* begin *
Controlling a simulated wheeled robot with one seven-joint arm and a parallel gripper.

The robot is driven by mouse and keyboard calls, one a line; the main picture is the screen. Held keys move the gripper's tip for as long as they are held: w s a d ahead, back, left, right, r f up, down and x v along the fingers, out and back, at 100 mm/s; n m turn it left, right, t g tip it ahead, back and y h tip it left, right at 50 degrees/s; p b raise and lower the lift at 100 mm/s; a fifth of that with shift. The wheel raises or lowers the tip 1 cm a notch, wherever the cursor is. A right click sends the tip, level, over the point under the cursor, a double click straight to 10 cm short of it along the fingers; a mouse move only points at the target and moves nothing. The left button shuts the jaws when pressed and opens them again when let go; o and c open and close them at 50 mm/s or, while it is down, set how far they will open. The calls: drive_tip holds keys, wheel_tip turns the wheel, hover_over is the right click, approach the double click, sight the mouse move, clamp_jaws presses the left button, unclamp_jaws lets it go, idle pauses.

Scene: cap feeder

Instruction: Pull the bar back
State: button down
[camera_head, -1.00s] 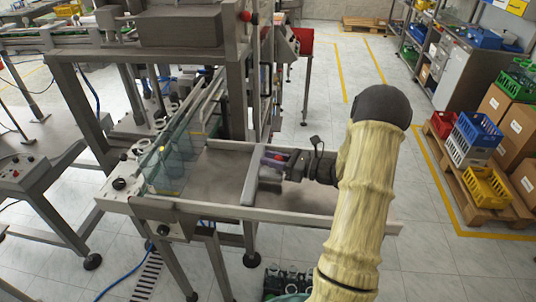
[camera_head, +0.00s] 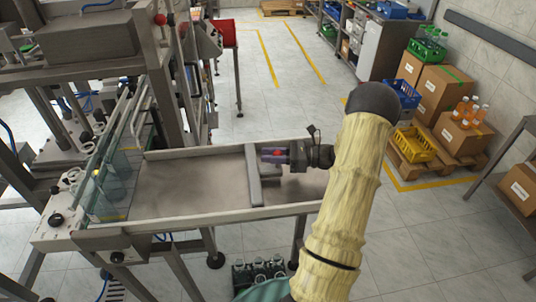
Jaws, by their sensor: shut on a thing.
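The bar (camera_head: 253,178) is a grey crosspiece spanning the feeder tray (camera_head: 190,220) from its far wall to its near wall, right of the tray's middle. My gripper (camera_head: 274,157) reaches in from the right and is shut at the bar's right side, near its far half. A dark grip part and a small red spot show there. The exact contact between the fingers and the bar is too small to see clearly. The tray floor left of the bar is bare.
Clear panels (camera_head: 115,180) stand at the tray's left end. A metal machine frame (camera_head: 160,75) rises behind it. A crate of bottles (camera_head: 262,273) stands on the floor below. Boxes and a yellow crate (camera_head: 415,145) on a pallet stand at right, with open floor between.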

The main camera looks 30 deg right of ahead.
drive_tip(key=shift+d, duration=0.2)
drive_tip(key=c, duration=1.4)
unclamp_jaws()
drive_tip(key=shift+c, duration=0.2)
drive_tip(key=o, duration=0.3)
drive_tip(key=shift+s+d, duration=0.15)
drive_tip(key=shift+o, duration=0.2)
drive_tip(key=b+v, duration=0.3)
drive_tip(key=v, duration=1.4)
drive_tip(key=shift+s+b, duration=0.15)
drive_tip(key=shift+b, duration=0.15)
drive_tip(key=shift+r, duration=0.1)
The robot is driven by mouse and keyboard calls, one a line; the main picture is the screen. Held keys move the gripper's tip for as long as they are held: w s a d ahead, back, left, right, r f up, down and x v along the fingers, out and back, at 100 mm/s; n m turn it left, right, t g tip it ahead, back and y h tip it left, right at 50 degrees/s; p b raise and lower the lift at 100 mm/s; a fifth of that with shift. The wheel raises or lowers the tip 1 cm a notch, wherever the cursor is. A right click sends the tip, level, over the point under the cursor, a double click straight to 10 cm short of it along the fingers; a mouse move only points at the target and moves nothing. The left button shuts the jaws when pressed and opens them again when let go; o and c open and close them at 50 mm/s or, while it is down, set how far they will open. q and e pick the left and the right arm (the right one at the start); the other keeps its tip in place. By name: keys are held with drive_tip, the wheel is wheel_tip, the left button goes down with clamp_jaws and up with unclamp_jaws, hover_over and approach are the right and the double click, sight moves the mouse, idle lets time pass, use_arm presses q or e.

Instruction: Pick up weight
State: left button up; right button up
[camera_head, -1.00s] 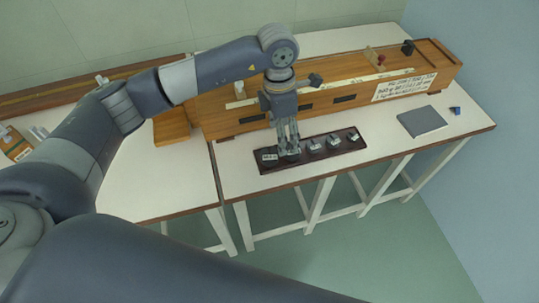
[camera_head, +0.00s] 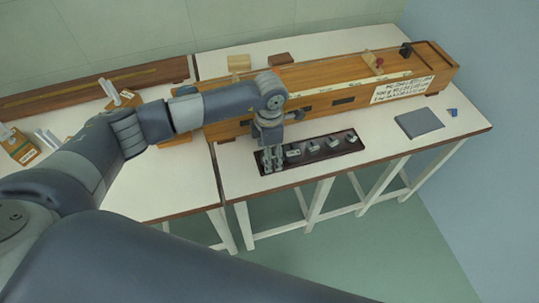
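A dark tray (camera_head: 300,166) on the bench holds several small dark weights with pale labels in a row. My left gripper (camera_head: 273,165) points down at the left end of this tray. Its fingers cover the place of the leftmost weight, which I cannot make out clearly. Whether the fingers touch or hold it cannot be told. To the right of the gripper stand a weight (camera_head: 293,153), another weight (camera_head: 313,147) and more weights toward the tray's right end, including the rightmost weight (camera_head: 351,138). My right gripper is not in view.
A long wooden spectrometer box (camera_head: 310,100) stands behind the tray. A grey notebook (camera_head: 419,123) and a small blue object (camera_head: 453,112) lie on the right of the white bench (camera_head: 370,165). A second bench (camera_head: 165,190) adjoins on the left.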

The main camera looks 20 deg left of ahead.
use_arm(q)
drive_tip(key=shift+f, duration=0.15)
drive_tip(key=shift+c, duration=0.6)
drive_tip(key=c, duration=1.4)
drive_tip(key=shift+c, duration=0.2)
* end *
> **TASK PROMPT**
Copy each line holding the word "Instruction" from the listing above.

> **ANSWER TO THIS EXERCISE**
Instruction: Pull the bar back
Instruction: Pick up weight

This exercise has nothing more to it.